Copy out lines with the word "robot" from the material that follows.

-- START OF EXCERPTED RECORDS --

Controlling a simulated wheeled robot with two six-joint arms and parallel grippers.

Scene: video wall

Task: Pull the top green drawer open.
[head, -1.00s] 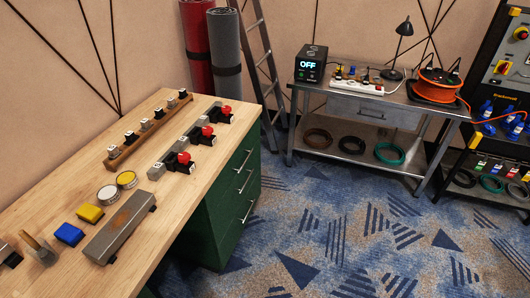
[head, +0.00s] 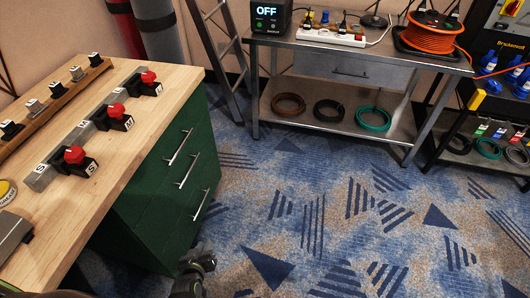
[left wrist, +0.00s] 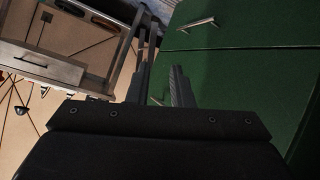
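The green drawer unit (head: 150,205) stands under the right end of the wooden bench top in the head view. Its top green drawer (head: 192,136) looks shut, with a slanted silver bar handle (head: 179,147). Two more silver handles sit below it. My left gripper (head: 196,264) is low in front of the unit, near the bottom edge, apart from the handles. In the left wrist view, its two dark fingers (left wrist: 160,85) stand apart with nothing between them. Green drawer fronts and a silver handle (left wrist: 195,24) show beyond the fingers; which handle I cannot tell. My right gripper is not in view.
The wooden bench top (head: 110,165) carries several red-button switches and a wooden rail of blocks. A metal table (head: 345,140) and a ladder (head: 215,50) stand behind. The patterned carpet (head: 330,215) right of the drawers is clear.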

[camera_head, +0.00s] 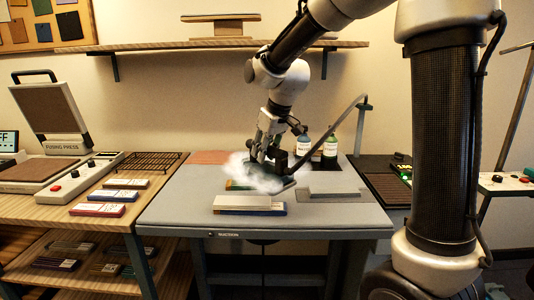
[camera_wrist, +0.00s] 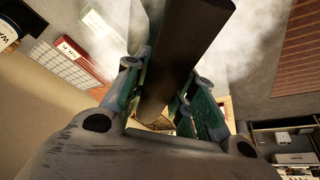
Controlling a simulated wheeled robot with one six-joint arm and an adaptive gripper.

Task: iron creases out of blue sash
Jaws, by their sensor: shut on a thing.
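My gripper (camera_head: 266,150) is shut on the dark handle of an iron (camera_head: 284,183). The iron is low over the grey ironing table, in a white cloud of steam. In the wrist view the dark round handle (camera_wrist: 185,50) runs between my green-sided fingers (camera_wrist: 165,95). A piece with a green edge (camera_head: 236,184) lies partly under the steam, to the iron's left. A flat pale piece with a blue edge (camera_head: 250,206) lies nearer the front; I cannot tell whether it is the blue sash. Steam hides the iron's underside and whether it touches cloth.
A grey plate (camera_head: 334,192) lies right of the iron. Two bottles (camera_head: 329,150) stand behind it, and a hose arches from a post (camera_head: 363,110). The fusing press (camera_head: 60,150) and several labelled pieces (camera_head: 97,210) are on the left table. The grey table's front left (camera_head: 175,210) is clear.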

-- END OF EXCERPTED RECORDS --
-- START OF EXCERPTED RECORDS --

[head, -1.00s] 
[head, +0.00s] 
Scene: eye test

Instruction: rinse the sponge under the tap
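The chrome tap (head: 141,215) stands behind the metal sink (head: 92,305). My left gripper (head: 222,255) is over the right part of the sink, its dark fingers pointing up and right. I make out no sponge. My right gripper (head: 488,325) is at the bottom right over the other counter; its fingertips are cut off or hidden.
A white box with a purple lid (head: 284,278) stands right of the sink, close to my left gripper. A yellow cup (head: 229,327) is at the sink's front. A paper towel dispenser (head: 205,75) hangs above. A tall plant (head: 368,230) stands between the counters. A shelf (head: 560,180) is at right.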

-- END OF EXCERPTED RECORDS --

### TASK RESULT
Controlling a simulated wheeled robot with two six-joint arms and parallel grippers.
Controlling a simulated wheeled robot with one six-joint arm and an adaptive gripper.

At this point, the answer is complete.